The same shift is showing up on the quant side. The five-factor world was built for limited compute, and recent work from Kelly et al. (2024) in The Journal of Finance argues the industry has been underfitting, using models too simple to capture what the data already holds. The constraint was never the inputs. It was the size of the model allowed to read them. That is the factor-model version of the same idea: stop compressing companies down to a handful of dimensions when you no longer have to.

You can already see where this lands in practice. The sector and industry layer is one of the weakest parts of traditional data products, and a handful of newer vendors are rebuilding it from the bottom up, modeling companies by their revenue-line exposure across activities rather than slotting them into one box. The method is the one described here: read the primary documents, extract what a company actually does, and represent it as something richer than a label.

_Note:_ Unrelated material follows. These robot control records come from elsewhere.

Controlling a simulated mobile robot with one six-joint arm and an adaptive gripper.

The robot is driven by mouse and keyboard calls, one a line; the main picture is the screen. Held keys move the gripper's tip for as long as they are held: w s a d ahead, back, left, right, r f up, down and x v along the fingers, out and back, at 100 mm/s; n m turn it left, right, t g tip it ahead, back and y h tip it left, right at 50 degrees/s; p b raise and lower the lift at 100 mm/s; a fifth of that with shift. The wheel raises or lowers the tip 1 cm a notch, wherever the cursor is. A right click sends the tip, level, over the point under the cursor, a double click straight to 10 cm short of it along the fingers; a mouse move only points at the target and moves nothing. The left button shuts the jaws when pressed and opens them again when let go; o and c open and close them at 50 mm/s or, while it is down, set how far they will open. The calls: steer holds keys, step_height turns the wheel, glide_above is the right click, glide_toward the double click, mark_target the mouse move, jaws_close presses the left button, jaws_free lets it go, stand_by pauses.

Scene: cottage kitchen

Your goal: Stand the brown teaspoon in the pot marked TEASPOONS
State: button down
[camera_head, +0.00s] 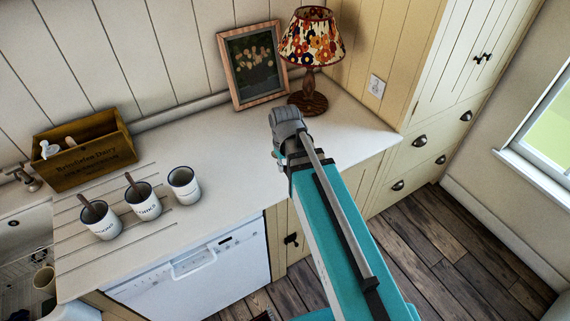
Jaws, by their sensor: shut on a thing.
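Three white pots with dark rims stand in a slanting row on the worktop. The left pot (102,223) and the middle pot (143,203) have dark lettering too small to read surely. A brown handle (88,206) leans in the left pot, and another brown handle (131,182) leans in the middle one. The right pot (184,189) shows no handle and no readable lettering. I cannot make out a separate brown teaspoon. My teal arm reaches over the worktop to the right of the pots. Its grey end joint shows, but my gripper's fingers are hidden.
A wooden crate (84,155) with items in it stands behind the pots. A framed picture (252,66) and a flowered lamp (311,50) stand at the back. The sink (22,235) is at the left. Worktop between the right pot and my arm is clear.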

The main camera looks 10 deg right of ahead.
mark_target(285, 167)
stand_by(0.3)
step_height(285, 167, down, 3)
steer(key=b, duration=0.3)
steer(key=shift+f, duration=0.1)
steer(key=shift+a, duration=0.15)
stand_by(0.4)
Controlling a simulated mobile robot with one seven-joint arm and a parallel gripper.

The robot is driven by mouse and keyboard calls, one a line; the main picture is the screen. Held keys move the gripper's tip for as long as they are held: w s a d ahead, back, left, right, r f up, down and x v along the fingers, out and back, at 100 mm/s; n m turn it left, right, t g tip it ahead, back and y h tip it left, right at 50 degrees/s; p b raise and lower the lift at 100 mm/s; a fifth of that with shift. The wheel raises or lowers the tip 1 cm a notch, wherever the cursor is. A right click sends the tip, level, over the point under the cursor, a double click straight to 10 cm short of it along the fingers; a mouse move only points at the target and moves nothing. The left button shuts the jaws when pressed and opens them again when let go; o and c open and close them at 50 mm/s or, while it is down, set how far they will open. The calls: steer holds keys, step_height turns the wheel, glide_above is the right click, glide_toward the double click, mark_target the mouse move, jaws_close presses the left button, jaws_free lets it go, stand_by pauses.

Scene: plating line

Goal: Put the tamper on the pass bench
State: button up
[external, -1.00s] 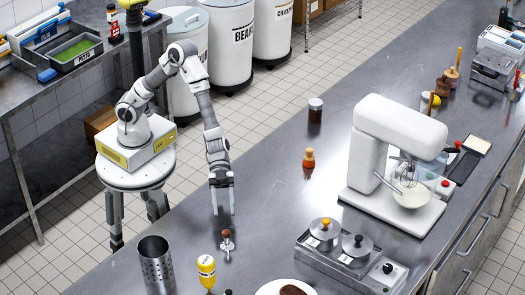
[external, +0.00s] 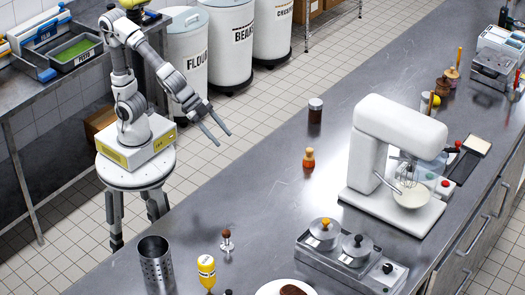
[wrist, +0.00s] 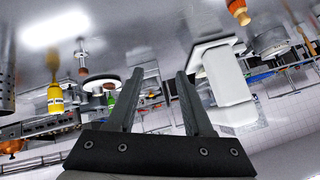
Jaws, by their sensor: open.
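The tamper (external: 227,240), with a brown knob and a small metal foot, stands upright on the long steel counter (external: 265,195). It seems to show in the tilted wrist view too, at upper left (wrist: 82,48). My gripper (external: 223,138) is raised well above and behind the tamper, apart from it, and points right and down. Its two fingers are spread and empty, as the wrist view also shows (wrist: 159,72). Another steel bench (external: 85,85) stands at upper left; I cannot tell from the frames which surface is the pass bench.
Near the tamper are a perforated steel cylinder (external: 155,265), a yellow bottle (external: 206,270) and a white plate (external: 268,290) with brown food. A twin-lidded unit (external: 350,262), a white mixer (external: 385,150) and an orange shaker (external: 308,158) stand further right. The counter's middle is fairly clear.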

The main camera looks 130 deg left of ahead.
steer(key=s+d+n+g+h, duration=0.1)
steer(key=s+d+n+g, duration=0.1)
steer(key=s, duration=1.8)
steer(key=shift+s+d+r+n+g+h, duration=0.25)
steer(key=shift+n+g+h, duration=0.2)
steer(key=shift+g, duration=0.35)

What it changes underneath

Classification is infrastructure. Comp tables, relative valuation, risk models, and screens all sit on top of it, so an error in the label does not stay put. It propagates into every tool built on the label, and no amount of care further up the stack corrects for a peer group that was wrong to begin with.

None of this is waiting on a breakthrough. The extraction works, and compute is cheap enough to run it across a full coverage universe rather than a handful of names. We have put parts of it into practice in our work on company relationships in AI Chat and cross-company queries.

GICS will not disappear. It still does real work for index construction and reporting. But for bottom-up analysis, the workaround every good analyst already runs in their head, quietly correcting the label name by name, is about to become something you can apply across the entire coverage universe at once. The override stops being a private adjustment and starts being the model.